26.5.04

Le New York Times, Chalabi et Judith Miller

Dans son édition du 26 mai, le New York Times présente ses excuses pour le manque de rigueur de nombreux articles traitant de la situation irakienne depuis 2001. Dans certains cas, l’information qui faisait alors l’objet de controverse, et qui semble maintenant discutable, n’a pas été suffisamment vérifiée.

La rédaction du Times écrit : «Les articles faisant problème ont été écrits par divers journalistes, portaient sur différents sujets, mais avaient un trait commun. Ils reposaient, du moins en partie, sur de l’information provenant d’un petit groupe d’informateurs, de transfuges et d’exilés irakiens militant pour un “changement de régime” en Irak, des personnes dont la crédibilité a été entachée au cours des récentes semaines. (Le militant anti-Saddam le plus en vue, Ahmad Chalabi, a occasionnellement été cité comme source dans des articles du Times depuis 1991, et a été l’intermédiaire entre des journalistes du Times et d’autres exilés. Il était devenu un favori des partisans de la ligne dure au sein de l’administration Bush, et un courtier d’information rémunéré pour des renseignements sur d’autres exilés irakiens, jusqu’à ce que l’administration mette un terme aux paiements la semaine dernière.) Ce qui a compliqué la situation pour les journalistes, c’est que l’information fournie par ces exilés était souvent confirmée avec véhémence par des responsables gouvernementaux des États-Unis persuadés de la nécessité d’intervenir en Irak. Certains de ces responsables reconnaissent maintenant qu’ils auraient pu être victimes de désinformation de la part de ces exilés. Tout comme d’autres organismes de presse, en partculier celui-ci.»
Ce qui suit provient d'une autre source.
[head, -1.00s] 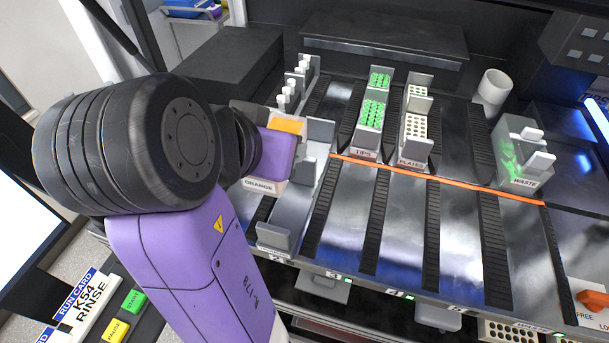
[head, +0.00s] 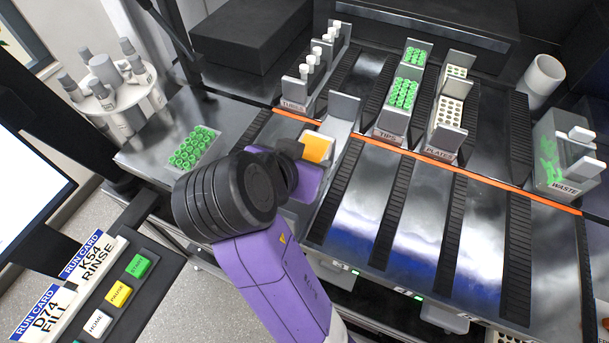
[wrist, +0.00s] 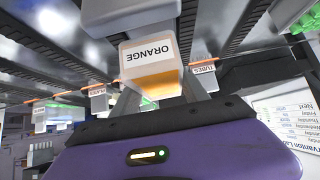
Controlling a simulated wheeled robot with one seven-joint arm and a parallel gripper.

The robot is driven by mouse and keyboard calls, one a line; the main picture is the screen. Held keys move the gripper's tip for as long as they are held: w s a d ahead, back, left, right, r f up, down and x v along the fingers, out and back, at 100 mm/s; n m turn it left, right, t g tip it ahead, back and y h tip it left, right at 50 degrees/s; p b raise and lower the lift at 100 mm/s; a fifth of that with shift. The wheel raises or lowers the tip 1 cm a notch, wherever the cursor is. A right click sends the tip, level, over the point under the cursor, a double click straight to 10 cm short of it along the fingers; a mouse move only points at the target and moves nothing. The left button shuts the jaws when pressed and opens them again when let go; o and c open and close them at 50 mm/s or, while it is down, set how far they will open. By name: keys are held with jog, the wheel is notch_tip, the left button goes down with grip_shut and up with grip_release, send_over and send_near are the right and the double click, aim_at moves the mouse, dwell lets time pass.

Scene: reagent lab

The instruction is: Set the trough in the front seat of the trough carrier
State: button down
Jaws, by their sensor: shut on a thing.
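The trough, a small pale box with orange liquid, shows in the head view (head: 318,148) and in the wrist view, where its ORANGE label (wrist: 150,55) appears upside down. My gripper (wrist: 158,92) is shut on it. In the head view my gripper (head: 300,165) is mostly hidden by my arm. The grey trough carrier (head: 343,108) lies along the deck lane, its upright back part just behind the trough. The trough appears over or at the carrier; I cannot tell whether it touches. The front seat is hidden behind my arm.
The TUBES rack (head: 313,70) stands behind to the left, with the TIPS rack (head: 400,100) and PLATES rack (head: 445,118) to the right. A green-capped block (head: 195,147) sits left on the deck. Front lanes to the right are clear. An orange strip (head: 430,160) crosses the deck.

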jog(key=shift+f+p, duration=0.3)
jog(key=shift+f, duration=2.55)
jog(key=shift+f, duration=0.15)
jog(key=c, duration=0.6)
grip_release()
Cette note de la rédaction du Times a été publié en page A 10 de l’édition papier du journal, et cite comme exemple de désinformation six articles.

Mais comme le souligne Greg Mitchell du site Editor & Publisher (site de veille des médias), la journaliste Judith Miller n’est nullement mentionnée dans la note du Times, bien qu’elle ait écrit deux des articles cités, et en ait co-écrit deux autres. Cette critique vient de ce que E&P avait, il y a un an déjà, demandé au Times de vérifier l’authenticité des informations publiées par Miller.

En juillet 2003, le travail de Miller était contesté par ses pairs. William Jackson, ex-directeur du General Advisory Committee on Arms Control (GAC), écrivait que la journaliste avait agi comme intermédiaire entre l'unité des forces armées à laquelle elle était affectée en Irak (embedded) et Ahmad Chalabi. Elle avait également été à l'origine d'articles sur les mystérieux tubes d'aluminium que l'on croyait servir à la fabrication d'armes de destruction massive, et de la défection d'un présumé scientifique irakien qui incriminait Saddam Hussein.

Fin mars 2004, Bill Keller, un des hauts responsables de la rédaction du Times défendait la qualité du travail de Miller : «Comme bien des journalistes agressifs, en particulier ceux et celles qui travaillent sur des dossiers délicats, elle a parfois brusqué des gens, mais c’est loin d’être un motif à réprimande. C’est l’évaluation que j’ai fait lorsque nous avons travaillé ensemble, et rien qui n’ait été publié dans ce journal depuis que j’en suis chef de la rédaction ne pourrait me faire croire autrement.»